* Data extract:
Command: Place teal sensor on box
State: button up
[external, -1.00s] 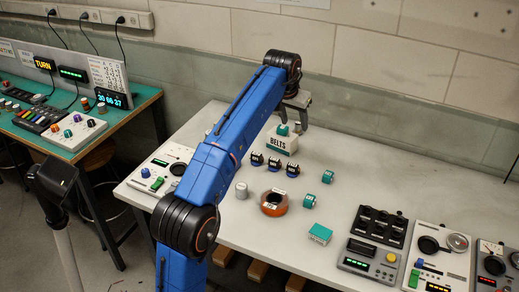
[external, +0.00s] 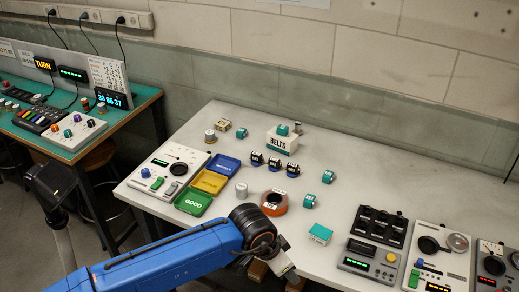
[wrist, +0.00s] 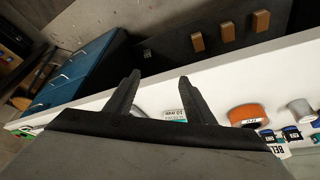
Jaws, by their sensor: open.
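The white box with a green band marked BELTS (external: 281,145) stands at the back of the white bench. A teal sensor (external: 283,130) sits on top of it, apart from my gripper. Other teal sensors lie on the bench: one (external: 328,177) right of the box, one (external: 309,202) nearer the front, and one (external: 241,132) at the back left. My gripper (external: 289,272) is past the bench's front edge, far from the box. In the wrist view my gripper (wrist: 159,80) has its fingers spread with nothing between them.
An orange tape roll (external: 274,202), a grey cylinder (external: 241,190), a small teal box (external: 320,234) and several dark, blue-based parts (external: 274,164) are mid-bench. Blue (external: 223,166), yellow (external: 209,182) and green (external: 194,202) trays lie left. Control units (external: 375,240) line the right side.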

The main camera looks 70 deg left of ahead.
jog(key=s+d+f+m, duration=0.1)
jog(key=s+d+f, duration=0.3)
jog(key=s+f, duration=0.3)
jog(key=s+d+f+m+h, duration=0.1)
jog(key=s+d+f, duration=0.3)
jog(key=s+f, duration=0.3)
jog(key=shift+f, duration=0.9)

* Requirements:
Every line from the one containing "State: button up" through the last line of the data is to be retyped exactly, with nothing added and no pictures included.

* Final result:
State: button up
[external, -1.00s] 
[external, +0.00s] 
[wrist, +0.00s] 
Jaws, by their sensor: open.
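The white box with a green band marked BELTS (external: 281,145) stands at the back of the white bench. A teal sensor (external: 283,130) sits on top of it, apart from my gripper. Other teal sensors lie on the bench: one (external: 328,177) right of the box, one (external: 309,202) nearer the front, and one (external: 241,132) at the back left. My gripper (external: 289,272) is past the bench's front edge, far from the box. In the wrist view my gripper (wrist: 159,80) has its fingers spread with nothing between them.
An orange tape roll (external: 274,202), a grey cylinder (external: 241,190), a small teal box (external: 320,234) and several dark, blue-based parts (external: 274,164) are mid-bench. Blue (external: 223,166), yellow (external: 209,182) and green (external: 194,202) trays lie left. Control units (external: 375,240) line the right side.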

The main camera looks 70 deg left of ahead.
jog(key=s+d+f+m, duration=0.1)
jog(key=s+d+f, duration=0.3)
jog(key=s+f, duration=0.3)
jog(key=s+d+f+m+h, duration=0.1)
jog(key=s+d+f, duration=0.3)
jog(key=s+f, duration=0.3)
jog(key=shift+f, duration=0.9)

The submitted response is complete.